* [GIVEN RECORDS]
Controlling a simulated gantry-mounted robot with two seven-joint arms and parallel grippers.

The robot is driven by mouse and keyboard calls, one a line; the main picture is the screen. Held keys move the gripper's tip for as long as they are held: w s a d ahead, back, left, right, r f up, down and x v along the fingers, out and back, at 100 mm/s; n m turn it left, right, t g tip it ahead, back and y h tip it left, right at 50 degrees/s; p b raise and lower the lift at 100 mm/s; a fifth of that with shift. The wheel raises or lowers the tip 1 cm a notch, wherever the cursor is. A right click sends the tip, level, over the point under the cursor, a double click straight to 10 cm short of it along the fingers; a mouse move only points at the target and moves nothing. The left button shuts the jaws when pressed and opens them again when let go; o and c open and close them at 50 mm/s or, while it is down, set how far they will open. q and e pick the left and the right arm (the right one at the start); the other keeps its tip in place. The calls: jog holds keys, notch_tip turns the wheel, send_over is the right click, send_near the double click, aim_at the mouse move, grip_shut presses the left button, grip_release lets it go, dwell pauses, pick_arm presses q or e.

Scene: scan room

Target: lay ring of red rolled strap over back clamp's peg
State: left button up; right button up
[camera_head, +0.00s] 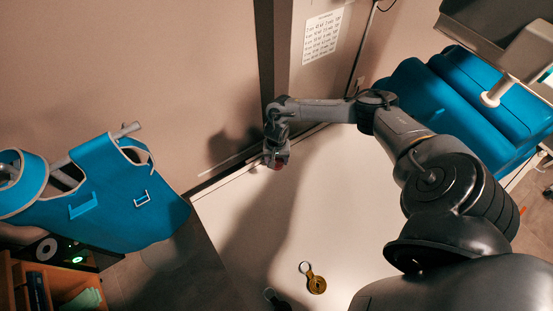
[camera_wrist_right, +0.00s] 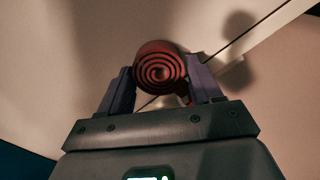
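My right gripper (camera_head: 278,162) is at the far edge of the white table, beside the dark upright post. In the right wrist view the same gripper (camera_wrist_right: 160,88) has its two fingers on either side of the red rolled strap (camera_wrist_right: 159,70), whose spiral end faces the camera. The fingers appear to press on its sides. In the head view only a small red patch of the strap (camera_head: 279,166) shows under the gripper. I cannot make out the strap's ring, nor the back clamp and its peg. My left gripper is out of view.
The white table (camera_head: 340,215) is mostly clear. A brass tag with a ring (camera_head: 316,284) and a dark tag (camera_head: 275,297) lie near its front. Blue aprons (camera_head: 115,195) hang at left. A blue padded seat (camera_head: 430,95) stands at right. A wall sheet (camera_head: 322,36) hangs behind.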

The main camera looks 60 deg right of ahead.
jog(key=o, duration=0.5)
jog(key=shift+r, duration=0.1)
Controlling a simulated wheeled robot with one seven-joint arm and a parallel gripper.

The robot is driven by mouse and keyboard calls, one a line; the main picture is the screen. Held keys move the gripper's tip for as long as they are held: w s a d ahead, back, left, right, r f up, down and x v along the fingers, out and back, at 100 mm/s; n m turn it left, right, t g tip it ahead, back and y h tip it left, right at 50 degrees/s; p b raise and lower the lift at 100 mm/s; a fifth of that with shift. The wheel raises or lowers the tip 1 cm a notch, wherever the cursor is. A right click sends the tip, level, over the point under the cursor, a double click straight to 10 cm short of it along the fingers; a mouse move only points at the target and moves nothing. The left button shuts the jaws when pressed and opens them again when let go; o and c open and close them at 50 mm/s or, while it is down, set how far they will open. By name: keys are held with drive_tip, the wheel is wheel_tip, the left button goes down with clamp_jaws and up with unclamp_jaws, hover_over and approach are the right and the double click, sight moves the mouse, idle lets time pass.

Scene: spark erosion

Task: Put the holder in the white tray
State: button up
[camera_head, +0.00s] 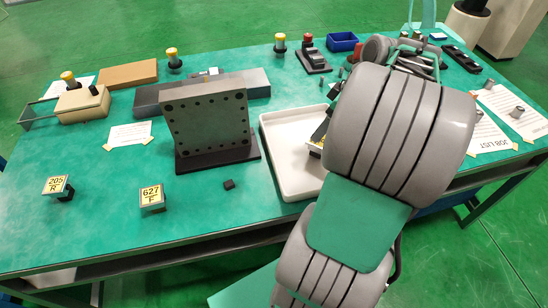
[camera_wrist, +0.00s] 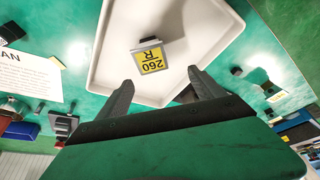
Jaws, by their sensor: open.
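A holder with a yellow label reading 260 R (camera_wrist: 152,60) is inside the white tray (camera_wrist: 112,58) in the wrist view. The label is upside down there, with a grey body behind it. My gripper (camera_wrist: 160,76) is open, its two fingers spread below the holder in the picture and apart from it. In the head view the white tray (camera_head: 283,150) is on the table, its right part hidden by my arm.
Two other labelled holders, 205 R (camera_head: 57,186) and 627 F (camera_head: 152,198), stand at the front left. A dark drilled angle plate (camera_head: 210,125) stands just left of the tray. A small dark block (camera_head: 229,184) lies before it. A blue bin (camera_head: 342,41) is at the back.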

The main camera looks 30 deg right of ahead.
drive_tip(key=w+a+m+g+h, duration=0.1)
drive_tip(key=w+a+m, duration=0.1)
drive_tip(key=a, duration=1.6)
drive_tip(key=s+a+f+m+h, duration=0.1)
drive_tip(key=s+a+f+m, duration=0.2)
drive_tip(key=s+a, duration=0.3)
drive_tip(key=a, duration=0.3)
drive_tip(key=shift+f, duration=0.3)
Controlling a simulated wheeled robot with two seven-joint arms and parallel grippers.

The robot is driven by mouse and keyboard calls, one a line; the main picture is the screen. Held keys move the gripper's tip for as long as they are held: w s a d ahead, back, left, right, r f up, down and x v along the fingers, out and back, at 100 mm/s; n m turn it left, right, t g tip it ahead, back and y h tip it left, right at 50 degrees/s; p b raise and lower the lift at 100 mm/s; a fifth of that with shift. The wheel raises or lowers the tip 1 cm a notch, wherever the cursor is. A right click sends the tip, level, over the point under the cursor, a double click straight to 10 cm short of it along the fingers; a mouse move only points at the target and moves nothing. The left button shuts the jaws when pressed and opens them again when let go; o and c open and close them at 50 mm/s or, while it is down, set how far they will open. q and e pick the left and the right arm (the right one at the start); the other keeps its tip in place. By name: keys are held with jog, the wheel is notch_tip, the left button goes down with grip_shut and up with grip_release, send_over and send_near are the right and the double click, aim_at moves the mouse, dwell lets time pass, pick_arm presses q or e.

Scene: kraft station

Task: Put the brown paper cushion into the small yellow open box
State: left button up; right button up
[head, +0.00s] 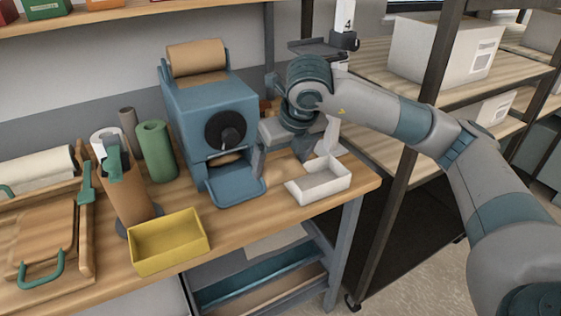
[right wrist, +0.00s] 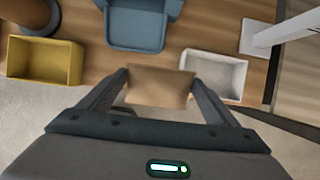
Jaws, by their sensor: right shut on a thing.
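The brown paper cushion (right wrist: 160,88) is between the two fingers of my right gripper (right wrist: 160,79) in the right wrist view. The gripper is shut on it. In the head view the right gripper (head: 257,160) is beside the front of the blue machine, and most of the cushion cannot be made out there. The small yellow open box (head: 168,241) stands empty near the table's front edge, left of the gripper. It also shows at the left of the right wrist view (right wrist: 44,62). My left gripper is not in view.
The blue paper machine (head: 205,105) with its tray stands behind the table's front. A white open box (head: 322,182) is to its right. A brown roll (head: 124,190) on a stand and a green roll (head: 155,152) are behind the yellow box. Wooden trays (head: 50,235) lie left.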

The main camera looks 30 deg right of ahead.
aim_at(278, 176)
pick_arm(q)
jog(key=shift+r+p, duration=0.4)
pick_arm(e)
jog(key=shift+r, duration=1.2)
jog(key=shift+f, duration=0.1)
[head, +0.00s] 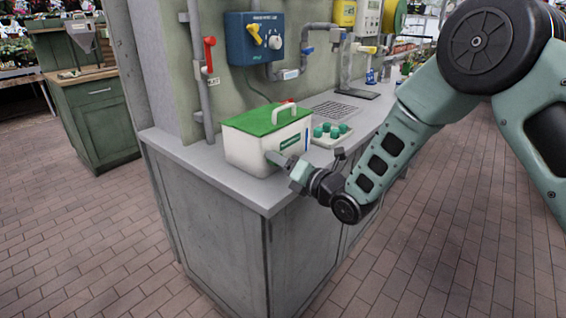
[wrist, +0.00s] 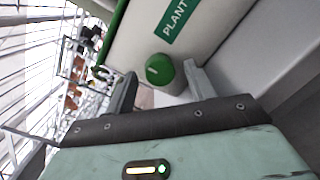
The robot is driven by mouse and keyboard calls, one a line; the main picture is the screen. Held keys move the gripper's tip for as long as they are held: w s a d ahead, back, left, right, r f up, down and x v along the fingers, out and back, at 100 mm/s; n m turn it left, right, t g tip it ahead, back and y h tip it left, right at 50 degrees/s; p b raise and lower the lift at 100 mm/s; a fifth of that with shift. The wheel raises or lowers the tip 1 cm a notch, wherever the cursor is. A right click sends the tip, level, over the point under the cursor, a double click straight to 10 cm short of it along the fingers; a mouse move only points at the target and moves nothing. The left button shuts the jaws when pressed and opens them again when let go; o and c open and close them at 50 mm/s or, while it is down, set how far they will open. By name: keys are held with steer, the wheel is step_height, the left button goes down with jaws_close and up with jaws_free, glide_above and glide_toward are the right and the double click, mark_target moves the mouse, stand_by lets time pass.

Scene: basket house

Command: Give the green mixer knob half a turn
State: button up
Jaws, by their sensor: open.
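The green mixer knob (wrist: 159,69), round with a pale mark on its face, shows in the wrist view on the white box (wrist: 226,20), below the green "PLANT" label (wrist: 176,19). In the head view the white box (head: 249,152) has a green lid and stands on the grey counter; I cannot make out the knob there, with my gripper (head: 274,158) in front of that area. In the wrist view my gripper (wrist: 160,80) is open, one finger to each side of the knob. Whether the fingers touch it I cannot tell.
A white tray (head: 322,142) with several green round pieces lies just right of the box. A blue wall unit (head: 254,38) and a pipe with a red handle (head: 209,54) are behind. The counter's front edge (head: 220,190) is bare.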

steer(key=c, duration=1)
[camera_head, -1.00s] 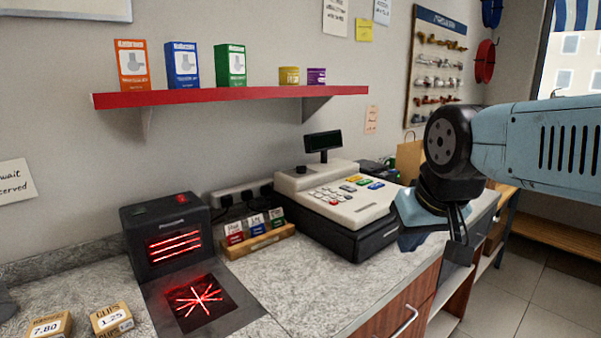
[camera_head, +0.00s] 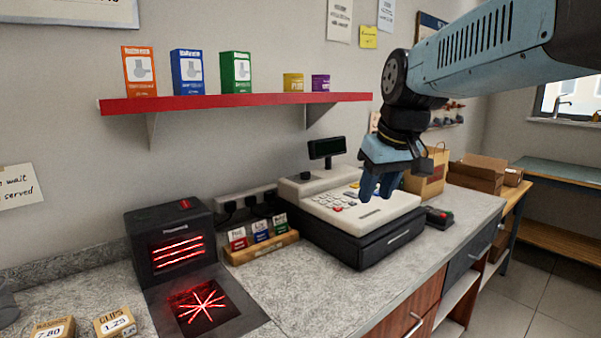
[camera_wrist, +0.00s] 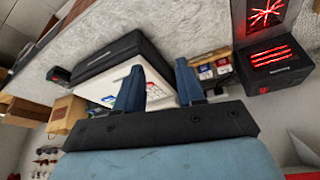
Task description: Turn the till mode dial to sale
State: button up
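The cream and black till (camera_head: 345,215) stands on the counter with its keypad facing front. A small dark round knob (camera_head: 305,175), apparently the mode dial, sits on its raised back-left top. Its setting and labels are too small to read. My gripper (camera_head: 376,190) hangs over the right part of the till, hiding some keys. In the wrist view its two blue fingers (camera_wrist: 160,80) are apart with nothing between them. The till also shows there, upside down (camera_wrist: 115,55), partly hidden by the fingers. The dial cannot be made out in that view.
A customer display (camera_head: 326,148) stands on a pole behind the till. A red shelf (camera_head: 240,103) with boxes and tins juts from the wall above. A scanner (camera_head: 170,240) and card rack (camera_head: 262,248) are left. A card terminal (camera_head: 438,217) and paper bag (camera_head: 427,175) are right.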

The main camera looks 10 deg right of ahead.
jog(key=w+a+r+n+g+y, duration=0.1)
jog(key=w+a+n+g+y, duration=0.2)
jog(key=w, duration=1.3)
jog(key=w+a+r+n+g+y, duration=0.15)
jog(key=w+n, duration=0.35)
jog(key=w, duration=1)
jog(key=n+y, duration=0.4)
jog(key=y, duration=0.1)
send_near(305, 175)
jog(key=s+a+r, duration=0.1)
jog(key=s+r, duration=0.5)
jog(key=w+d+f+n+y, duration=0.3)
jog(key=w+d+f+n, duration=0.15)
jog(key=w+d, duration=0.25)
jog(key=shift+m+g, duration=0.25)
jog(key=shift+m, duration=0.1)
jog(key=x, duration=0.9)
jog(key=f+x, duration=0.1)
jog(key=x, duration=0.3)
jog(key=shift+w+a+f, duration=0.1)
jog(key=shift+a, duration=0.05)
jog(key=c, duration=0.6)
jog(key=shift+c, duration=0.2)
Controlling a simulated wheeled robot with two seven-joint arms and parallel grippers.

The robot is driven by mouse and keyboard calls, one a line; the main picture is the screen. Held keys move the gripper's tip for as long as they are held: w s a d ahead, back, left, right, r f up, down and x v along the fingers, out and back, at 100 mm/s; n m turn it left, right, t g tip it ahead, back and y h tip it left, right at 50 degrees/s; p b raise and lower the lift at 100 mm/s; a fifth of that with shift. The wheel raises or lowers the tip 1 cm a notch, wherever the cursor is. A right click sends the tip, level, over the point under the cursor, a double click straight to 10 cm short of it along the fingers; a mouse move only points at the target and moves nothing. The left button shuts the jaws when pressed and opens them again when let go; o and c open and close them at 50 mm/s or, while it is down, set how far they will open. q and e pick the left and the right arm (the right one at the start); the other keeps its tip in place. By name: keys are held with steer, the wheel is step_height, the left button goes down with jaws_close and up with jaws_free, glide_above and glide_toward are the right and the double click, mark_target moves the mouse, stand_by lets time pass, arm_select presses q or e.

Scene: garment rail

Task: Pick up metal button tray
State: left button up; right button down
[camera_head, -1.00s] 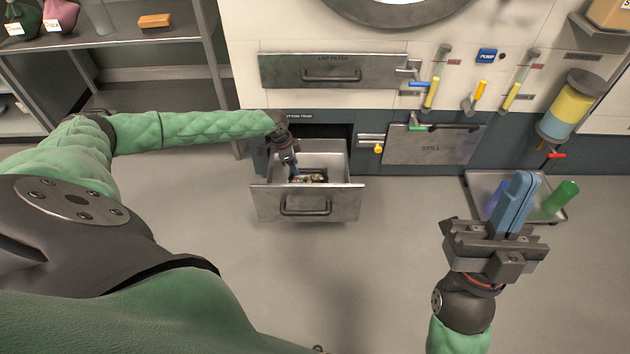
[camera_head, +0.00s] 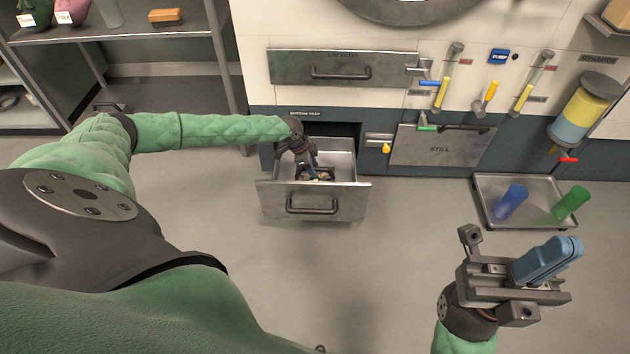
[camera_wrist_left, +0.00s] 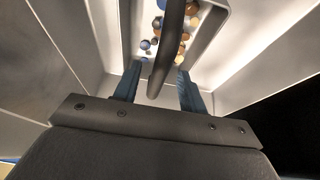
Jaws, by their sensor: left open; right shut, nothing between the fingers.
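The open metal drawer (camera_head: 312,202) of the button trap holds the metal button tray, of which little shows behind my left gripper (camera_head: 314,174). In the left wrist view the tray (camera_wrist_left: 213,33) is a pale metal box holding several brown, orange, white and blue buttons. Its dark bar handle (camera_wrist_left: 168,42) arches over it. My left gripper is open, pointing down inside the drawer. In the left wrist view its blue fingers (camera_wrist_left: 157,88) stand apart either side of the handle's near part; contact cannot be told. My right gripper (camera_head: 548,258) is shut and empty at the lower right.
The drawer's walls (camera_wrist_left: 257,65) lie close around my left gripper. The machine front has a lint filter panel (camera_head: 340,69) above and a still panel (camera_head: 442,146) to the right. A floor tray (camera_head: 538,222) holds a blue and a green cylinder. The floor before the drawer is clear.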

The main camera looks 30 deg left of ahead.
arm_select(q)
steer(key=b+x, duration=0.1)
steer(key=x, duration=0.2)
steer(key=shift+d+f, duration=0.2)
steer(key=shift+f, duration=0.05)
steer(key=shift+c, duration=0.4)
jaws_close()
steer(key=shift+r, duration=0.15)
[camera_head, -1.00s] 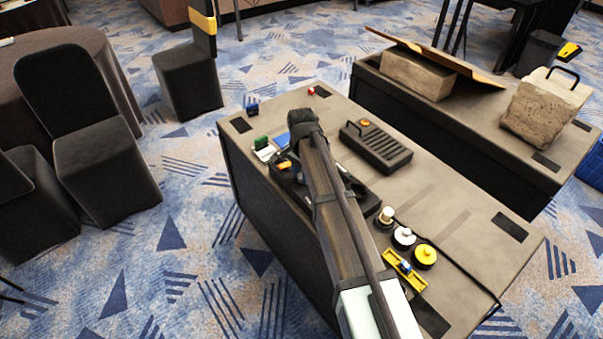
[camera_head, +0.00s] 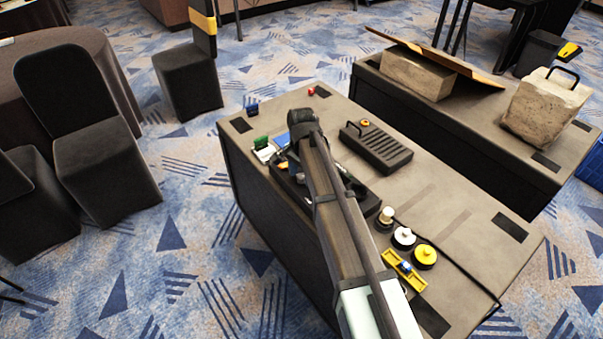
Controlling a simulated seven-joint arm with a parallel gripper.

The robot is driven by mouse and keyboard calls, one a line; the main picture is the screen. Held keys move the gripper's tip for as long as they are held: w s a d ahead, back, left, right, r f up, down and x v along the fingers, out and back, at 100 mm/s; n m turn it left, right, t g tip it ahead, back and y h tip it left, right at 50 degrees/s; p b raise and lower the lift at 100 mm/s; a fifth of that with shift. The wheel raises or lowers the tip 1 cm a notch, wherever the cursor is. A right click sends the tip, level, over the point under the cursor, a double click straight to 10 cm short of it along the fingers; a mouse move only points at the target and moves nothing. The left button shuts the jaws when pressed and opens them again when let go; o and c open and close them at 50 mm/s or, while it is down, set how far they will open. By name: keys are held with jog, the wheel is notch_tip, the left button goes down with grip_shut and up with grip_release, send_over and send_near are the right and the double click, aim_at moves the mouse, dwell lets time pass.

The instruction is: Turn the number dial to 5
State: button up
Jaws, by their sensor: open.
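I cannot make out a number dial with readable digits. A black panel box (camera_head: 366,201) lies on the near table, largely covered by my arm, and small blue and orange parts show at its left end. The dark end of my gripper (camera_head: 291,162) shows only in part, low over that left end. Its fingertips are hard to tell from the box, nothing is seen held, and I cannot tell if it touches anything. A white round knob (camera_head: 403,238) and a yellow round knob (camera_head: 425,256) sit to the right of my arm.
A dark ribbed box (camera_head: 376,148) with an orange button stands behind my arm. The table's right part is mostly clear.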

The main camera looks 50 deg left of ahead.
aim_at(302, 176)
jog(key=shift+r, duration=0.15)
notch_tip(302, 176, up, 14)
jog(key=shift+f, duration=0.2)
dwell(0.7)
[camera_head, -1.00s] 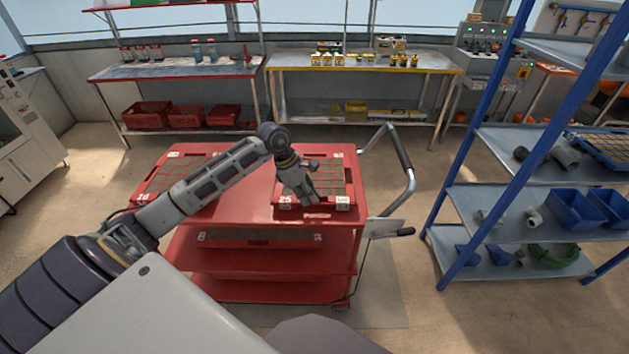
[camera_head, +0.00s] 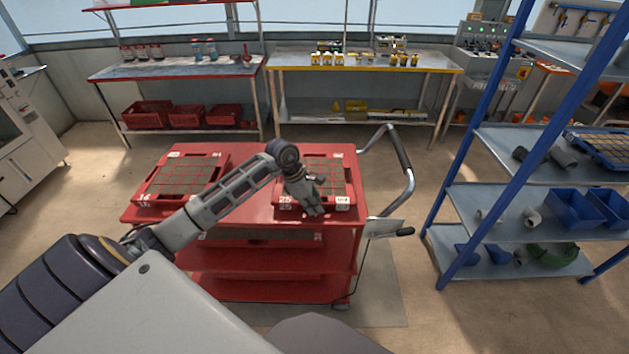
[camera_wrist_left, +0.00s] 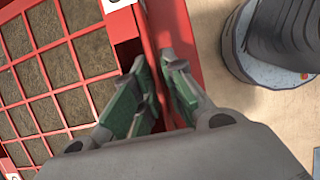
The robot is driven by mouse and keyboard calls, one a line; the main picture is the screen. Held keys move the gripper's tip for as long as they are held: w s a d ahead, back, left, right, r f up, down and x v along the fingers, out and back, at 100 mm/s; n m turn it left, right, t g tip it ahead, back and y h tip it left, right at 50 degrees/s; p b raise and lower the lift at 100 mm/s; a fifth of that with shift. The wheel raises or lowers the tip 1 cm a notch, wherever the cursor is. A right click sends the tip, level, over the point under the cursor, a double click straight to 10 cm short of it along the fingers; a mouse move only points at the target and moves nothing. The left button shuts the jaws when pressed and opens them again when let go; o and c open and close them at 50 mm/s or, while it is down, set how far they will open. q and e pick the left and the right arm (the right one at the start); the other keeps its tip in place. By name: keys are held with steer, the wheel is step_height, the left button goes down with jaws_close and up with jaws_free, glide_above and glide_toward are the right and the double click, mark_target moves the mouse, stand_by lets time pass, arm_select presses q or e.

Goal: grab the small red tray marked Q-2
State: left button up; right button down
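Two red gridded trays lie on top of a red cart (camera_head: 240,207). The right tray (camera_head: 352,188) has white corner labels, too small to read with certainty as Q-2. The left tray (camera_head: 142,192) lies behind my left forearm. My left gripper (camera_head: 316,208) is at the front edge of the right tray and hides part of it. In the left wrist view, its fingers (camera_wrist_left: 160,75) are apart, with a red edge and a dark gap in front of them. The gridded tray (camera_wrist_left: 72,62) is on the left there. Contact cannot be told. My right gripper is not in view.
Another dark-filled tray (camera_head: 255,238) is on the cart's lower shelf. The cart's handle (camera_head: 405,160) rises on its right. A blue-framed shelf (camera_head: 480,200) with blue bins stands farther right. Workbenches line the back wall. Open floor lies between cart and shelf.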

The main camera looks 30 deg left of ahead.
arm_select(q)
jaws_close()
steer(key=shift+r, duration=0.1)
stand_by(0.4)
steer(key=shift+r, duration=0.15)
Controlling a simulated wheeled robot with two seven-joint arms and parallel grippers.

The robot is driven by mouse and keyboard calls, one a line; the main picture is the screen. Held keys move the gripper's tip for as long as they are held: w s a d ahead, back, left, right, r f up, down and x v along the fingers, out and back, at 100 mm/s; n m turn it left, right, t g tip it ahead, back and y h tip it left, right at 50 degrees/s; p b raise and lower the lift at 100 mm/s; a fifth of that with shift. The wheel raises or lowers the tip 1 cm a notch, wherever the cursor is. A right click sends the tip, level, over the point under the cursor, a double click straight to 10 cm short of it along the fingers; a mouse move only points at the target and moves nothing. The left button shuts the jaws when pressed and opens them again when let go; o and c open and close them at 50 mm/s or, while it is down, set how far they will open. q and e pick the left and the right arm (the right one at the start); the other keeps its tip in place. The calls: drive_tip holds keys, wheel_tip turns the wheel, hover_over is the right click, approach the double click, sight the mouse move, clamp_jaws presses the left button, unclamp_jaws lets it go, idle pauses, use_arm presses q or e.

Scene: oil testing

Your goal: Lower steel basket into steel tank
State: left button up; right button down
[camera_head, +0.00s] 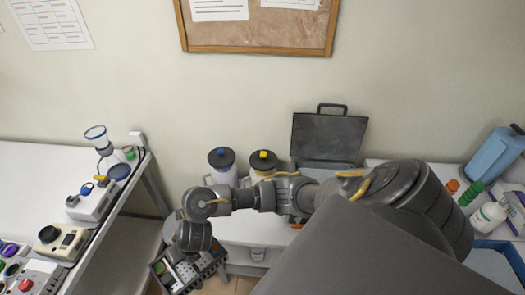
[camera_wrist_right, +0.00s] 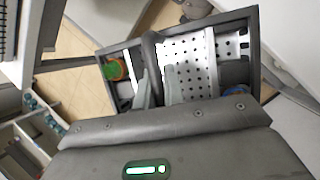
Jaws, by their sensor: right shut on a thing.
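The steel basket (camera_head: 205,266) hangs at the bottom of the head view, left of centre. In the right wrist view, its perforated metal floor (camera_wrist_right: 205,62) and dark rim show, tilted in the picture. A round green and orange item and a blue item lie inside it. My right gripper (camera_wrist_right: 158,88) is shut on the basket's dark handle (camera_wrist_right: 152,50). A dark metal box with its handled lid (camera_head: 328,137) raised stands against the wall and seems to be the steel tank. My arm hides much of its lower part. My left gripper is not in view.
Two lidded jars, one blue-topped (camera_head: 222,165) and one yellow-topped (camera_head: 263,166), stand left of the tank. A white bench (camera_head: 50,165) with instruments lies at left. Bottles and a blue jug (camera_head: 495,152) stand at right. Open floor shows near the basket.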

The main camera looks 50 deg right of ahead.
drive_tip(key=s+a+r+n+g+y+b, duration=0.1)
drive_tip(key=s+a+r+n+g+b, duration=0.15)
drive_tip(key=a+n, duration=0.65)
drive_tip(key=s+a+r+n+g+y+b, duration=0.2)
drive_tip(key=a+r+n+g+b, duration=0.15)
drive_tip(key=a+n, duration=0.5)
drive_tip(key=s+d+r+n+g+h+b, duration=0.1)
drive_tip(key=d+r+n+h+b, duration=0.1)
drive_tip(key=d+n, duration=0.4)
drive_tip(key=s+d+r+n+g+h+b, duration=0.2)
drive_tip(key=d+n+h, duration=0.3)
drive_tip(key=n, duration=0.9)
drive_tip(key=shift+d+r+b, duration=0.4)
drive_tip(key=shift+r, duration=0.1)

* [PROBLEM DETAILS] Gather all the lines that include the word "Task" and copy them out.

* [FINAL RESULT]
Task: Put the holder in the white tray
Task: Put the brown paper cushion into the small yellow open box
Task description: Turn the till mode dial to sale
Task: Pick up metal button tray

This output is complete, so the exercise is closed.